*Work to complete:*
Locate each line in the records containing "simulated". Copy it.

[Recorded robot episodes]
** START **

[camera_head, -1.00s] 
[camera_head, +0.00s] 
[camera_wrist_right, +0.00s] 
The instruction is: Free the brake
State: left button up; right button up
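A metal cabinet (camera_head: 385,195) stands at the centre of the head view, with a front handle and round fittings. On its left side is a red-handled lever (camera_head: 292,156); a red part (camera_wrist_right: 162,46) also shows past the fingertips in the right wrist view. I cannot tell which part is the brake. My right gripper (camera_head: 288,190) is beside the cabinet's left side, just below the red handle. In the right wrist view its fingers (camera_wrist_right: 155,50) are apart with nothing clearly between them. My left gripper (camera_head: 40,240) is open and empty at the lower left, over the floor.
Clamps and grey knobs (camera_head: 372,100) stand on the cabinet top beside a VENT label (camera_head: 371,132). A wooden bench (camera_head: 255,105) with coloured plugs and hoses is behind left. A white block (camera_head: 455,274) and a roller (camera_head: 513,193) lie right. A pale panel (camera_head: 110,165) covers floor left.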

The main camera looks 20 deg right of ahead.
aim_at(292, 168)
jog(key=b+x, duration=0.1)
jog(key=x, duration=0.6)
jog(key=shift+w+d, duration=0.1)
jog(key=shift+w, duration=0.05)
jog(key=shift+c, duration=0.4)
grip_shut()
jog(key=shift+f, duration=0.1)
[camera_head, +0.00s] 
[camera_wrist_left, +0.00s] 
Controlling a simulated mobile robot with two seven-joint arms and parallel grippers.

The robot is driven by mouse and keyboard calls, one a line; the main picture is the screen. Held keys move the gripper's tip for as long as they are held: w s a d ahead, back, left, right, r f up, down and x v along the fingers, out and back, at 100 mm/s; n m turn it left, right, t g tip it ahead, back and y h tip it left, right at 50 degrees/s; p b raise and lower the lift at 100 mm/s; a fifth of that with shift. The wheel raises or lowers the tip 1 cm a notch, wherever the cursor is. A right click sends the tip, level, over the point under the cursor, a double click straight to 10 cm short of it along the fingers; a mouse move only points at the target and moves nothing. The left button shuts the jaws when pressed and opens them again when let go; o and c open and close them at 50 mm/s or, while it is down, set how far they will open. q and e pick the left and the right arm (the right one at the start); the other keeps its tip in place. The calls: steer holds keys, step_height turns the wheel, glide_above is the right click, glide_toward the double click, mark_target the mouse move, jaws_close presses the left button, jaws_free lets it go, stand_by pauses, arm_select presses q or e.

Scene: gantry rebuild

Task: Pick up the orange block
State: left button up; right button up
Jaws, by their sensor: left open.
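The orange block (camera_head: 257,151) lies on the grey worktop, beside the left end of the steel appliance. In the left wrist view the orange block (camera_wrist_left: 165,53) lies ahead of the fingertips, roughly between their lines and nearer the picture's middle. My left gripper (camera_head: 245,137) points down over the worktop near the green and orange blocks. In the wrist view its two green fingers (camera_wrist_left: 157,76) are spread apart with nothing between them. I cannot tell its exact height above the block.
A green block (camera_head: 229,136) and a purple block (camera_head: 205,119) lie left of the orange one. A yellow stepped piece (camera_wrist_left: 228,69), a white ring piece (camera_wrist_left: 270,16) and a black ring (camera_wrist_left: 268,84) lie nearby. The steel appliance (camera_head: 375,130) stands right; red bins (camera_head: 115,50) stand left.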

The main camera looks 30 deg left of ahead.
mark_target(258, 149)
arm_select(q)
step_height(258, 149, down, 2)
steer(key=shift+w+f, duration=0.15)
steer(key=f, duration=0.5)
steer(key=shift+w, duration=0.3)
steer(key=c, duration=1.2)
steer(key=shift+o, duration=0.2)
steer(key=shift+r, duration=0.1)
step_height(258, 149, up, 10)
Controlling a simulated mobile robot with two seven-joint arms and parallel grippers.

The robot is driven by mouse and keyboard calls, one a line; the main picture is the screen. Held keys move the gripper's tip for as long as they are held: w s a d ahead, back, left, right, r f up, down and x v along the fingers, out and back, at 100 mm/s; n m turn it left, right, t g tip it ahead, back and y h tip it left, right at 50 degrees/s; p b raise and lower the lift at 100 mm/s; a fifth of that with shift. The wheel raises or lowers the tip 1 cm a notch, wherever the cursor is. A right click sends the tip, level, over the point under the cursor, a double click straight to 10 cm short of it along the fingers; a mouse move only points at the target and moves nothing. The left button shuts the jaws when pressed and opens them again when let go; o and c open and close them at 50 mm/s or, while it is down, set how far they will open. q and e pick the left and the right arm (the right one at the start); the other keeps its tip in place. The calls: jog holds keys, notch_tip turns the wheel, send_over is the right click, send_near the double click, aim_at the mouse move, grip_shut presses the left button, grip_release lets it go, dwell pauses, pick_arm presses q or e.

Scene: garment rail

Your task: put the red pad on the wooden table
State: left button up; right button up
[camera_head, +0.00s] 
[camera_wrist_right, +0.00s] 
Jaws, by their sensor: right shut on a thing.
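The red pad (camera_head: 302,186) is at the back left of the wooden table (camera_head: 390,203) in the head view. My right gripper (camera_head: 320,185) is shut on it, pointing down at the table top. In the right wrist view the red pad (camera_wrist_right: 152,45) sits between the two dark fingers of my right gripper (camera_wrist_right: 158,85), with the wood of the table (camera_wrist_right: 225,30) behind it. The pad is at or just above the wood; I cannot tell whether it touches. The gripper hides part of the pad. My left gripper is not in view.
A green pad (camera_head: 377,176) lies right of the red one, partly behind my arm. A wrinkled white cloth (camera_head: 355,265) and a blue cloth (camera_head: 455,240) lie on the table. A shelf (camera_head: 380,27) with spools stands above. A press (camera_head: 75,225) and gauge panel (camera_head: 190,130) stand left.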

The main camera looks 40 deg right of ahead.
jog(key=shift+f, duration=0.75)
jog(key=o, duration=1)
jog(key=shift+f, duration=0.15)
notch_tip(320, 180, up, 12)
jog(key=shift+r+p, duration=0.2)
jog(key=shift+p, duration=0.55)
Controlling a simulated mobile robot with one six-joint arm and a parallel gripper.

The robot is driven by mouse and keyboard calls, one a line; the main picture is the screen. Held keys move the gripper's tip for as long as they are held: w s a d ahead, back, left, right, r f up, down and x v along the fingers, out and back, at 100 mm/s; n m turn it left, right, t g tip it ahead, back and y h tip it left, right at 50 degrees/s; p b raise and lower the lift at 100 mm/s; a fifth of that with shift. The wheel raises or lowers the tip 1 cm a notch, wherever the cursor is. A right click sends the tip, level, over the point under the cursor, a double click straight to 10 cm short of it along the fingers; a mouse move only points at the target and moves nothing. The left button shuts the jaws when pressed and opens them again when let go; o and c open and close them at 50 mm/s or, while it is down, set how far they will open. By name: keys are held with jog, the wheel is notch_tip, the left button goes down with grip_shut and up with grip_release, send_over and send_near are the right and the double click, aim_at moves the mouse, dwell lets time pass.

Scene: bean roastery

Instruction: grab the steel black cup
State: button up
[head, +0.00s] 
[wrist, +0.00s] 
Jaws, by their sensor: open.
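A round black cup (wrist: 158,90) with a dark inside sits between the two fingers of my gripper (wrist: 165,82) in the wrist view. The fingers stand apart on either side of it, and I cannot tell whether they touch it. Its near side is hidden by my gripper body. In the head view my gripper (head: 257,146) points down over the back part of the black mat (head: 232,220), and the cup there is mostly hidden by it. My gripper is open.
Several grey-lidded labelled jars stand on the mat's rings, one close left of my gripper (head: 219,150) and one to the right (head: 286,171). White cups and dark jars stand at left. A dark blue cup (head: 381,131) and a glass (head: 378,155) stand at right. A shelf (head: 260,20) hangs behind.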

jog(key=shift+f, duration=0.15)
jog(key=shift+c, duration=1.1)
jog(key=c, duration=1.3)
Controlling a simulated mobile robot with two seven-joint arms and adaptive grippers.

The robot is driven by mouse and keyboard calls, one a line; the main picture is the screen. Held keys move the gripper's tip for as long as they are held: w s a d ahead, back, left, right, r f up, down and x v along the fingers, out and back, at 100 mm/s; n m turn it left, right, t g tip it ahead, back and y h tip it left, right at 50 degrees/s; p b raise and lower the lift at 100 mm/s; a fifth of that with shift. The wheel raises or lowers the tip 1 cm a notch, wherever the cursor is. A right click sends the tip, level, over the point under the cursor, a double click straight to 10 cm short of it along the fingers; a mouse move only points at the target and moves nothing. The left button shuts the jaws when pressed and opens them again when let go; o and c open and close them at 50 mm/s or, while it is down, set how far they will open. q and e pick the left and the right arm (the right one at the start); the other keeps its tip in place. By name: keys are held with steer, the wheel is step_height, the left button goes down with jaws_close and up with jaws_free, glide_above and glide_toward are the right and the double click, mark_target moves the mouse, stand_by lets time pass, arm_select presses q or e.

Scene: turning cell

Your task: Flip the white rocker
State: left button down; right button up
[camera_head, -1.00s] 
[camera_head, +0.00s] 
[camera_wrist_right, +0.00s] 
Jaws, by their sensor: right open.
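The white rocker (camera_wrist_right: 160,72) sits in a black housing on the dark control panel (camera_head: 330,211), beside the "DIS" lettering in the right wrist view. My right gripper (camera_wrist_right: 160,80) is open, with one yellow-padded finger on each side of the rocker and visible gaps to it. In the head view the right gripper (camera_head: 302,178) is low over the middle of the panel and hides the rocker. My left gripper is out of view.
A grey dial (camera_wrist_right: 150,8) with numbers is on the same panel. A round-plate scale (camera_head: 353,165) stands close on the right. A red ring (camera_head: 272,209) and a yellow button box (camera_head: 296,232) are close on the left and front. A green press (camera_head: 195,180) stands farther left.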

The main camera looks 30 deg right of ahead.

** END **

*The response:*
Controlling a simulated mobile robot with two seven-joint arms and parallel grippers.
Controlling a simulated mobile robot with two seven-joint arms and parallel grippers.
Controlling a simulated mobile robot with one six-joint arm and a parallel gripper.
Controlling a simulated mobile robot with two seven-joint arms and adaptive grippers.

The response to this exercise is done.